Finding the Right Query

The first step in making a map from GDELT is to come up with the right query to filter the massive GDELT firehose to just the person/organization/topic/outlet/language you're interested in.  It is important to understand that GDELT does not offer fulltext search of the news like Google News – instead it applies highly sophisticated data mining algorithms to the news to compute a variety of metadata about each article, including a list of all major person names, organizations, and GDELT Themes mentioned in each article (along with the location each was most closely associated with) and the news outlet, language, and emotional dimensions of the article.  This means that when it comes to topical searches, instead of searching for an arbitrary keyword or phrase, you must find a GDELT Theme closest to the topic you are interested in.  All names and Themes are searched in English, with GDELT live translating the news from 65 languages into English for processing.

Fire up a new browser window and point it to the GDELT Geographic News Search website.  Start tying a query of interest into the search box at the top of the map and the autocomplete dropdown will help guide you to names and GDELT Themes of interest.  Read more detail on the announcement blog post that goes into detail about the various advanced search commands, such as searching by language or news outlet.  Experiment as much as you want until you find a query that returns what you're looking for.

If all you want is a quick map to embed on your website that displays a clickable layer of the last hour of matching news coverage and an animation of the geographic patterns of the last 24 hours, you can just follow the instructions for embedding a Geographic News Search map directly on your website and you're done.  However, you're limited to the look-and-feel of the Geographic News Search interface, you can only display a single query at a time (you can't include multiple queries on the same map), and the clickable map layer only displays the last hour of coverage.

To solve these issues you need to make your own map in CartoDB using GDELT to provide the underlying live data stream!

Feeding the Data to CartoDB Using the API

At this point you have a query that filters GDELT to exactly what you're interested in.  Now you need to feed that data into CartoDB.  We're going to use the GDELT GKG API to create a set of new tables in your CartoDB account that will provide a live feed from GDELT directly to your CartoDB account!

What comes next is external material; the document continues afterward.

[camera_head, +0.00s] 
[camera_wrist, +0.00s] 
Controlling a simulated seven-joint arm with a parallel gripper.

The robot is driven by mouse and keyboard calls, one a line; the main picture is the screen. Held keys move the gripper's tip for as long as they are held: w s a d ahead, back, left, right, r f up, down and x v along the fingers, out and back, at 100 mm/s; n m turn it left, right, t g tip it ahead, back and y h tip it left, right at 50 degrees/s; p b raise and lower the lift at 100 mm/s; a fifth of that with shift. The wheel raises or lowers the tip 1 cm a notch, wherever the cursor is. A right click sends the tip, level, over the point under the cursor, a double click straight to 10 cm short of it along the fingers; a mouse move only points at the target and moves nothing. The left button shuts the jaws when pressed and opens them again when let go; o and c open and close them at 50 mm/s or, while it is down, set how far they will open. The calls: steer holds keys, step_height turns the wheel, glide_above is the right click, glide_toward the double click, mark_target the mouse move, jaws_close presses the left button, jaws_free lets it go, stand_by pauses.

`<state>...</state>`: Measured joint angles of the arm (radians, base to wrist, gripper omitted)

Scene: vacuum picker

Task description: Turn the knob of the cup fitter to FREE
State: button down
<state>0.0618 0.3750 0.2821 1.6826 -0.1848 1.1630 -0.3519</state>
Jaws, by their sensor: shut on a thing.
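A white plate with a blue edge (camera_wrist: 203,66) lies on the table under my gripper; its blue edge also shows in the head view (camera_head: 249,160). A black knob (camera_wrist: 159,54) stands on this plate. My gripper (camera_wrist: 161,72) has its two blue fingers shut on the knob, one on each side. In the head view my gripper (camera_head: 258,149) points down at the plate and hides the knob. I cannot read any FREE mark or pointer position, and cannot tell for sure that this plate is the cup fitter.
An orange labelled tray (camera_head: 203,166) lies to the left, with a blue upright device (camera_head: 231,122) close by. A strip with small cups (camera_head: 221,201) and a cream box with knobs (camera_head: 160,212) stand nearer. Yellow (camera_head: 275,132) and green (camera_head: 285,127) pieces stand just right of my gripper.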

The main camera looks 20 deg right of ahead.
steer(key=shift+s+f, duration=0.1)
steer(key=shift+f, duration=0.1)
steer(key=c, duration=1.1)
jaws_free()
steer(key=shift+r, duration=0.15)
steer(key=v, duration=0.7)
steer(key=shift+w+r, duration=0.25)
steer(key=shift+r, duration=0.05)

Let's say you're trying to map global unrest and your query used the GDELT Theme "UNREST".  The URL bar in your browser should look like "http://gns.gdeltproject.org/?QUERY=UNREST".  Delete everything appearing before the question mark (leave the question mark though) and replace it with "http://api.gdeltproject.org/api/v1/gkg_geojson" (this switches your query from the Geographic News Search website to the GKG API).  Now add on to the end of it "&TIMESPAN=1440&OUTPUTFIELDS=url,name,sharingimage" (these are a set of parameters that tell the API to output all matching coverage from the last 1,440 minutes (24 hours), and to include the URL, human readable location name, and social sharing image for each article).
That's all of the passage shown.